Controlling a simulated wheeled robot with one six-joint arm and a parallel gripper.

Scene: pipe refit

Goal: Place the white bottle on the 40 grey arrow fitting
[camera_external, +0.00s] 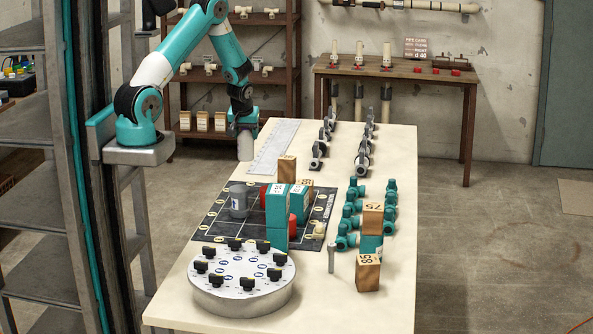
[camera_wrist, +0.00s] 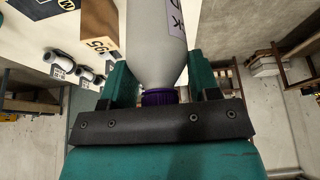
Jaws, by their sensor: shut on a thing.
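The white bottle (camera_external: 245,147) hangs below my gripper (camera_external: 244,124) near the far left edge of the table in the external view. In the wrist view, my gripper (camera_wrist: 160,92) is shut on the purple-capped end of the bottle (camera_wrist: 150,40), and the pale body with dark print points away from it. Grey and black fittings stand in two rows at the table's back, a left row (camera_external: 320,147) and a right row (camera_external: 364,150). Some grey fittings (camera_wrist: 60,66) with small labels show in the wrist view. I cannot read which one is 40.
A pale ruler-like strip (camera_external: 273,148) lies beside the bottle. A dark mat (camera_external: 213,226) holds boxes, a grey container and wooden blocks. Teal fittings (camera_external: 346,225) stand at the right. A round dial plate (camera_external: 243,290) is in front.

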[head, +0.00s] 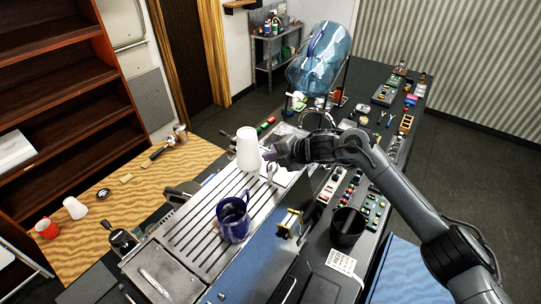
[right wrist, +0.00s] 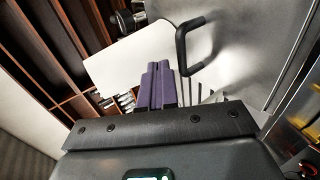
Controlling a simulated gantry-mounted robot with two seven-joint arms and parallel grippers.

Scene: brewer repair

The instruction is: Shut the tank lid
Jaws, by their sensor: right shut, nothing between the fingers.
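My right gripper (head: 272,153) reaches in from the right over the brewer (head: 180,235), beside a white tapered cup (head: 248,150). In the right wrist view its purple fingers (right wrist: 157,85) are shut together with nothing between them. Behind them is a smooth silver metal surface (right wrist: 245,45) with a black looped handle (right wrist: 190,42); I cannot tell whether this is the tank lid. In the head view my right arm covers part of the area behind the gripper, and I cannot make out the lid or its angle. My left gripper is not in view.
A blue pitcher (head: 233,220) stands on the brewer's slatted top. A large blue water bottle (head: 320,58) lies tilted at the back. Tools and small parts crowd the dark bench, with a black cup (head: 347,228). A wooden table (head: 115,205) is at left.

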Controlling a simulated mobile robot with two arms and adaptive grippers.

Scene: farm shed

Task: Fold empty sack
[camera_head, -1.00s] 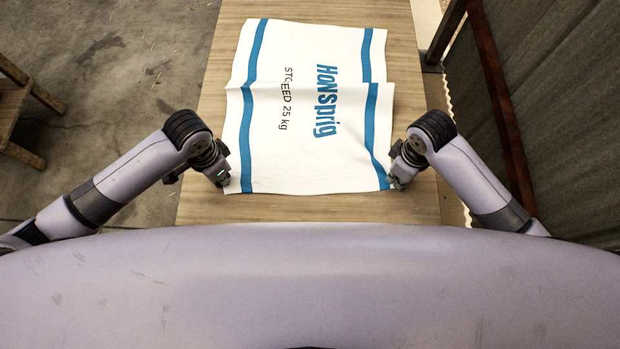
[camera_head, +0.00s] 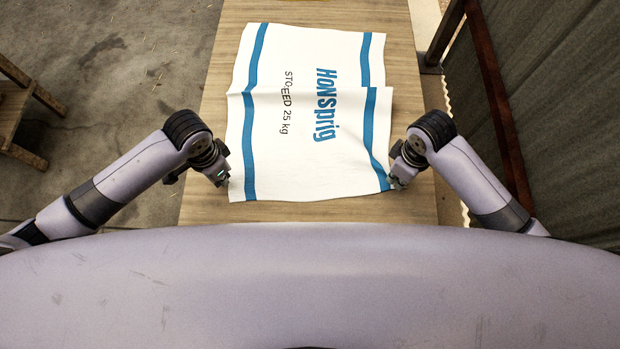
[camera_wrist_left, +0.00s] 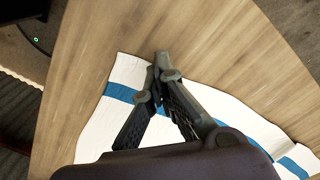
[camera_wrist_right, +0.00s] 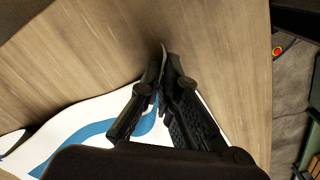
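The white sack (camera_head: 300,165), with two blue stripes and dark printing, lies mostly flat on the wooden table, with a crosswise crease through its middle. My left gripper (camera_head: 224,178) is at its near left corner. In the left wrist view, its fingertips (camera_wrist_left: 160,62) are together over the sack's edge (camera_wrist_left: 125,70); I cannot see cloth pinched between them. My right gripper (camera_head: 395,180) is at the near right corner. In the right wrist view, its fingertips (camera_wrist_right: 163,58) are together, and the sack's corner (camera_wrist_right: 150,92) runs up between the fingers.
The wooden table (camera_head: 225,60) has bare strips around the sack. A wooden stool (camera_head: 20,110) stands on the concrete floor at the left. A corrugated wall (camera_head: 570,120) with a dark post frame is close on the right.

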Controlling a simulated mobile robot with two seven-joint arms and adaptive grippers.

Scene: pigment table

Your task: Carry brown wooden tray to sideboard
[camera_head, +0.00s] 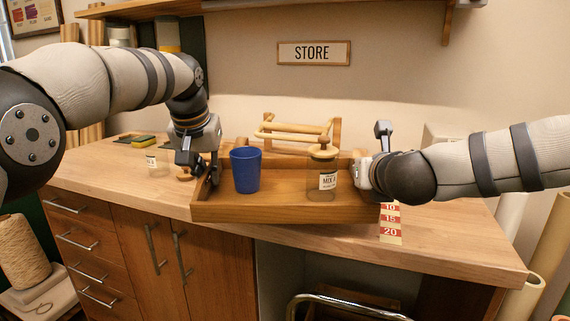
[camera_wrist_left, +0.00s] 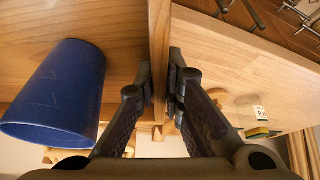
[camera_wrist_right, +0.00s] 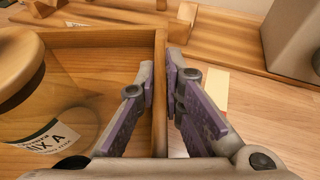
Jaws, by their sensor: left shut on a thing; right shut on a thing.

· · ·

→ What needs to be done
Transcribe, from the records above, the first line and every line after it up to and including the line with "Controlling a simulated gantry-mounted"; omit pictures.

→ Solved exercise
Controlling a simulated wheeled robot with one six-joint arm and a parallel gripper.

Scene: pipe refit

Goal: Place the white bottle on the 40 grey arrow fitting
[camera_external, +0.00s] 
[camera_wrist, +0.00s] 
Jaws, by their sensor: shut on a thing.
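The white bottle (camera_external: 245,147) hangs below my gripper (camera_external: 244,124) near the far left edge of the table in the external view. In the wrist view, my gripper (camera_wrist: 160,92) is shut on the purple-capped end of the bottle (camera_wrist: 150,40), and the pale body with dark print points away from it. Grey and black fittings stand in two rows at the table's back, a left row (camera_external: 320,147) and a right row (camera_external: 364,150). Some grey fittings (camera_wrist: 60,66) with small labels show in the wrist view. I cannot read which one is 40.
A pale ruler-like strip (camera_external: 273,148) lies beside the bottle. A dark mat (camera_external: 213,226) holds boxes, a grey container and wooden blocks. Teal fittings (camera_external: 346,225) stand at the right. A round dial plate (camera_external: 243,290) is in front.

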[head, +0.00s] 
[right wrist, +0.00s] 
Controlling a simulated gantry-mounted robot with two seven-joint arms and parallel grippers.

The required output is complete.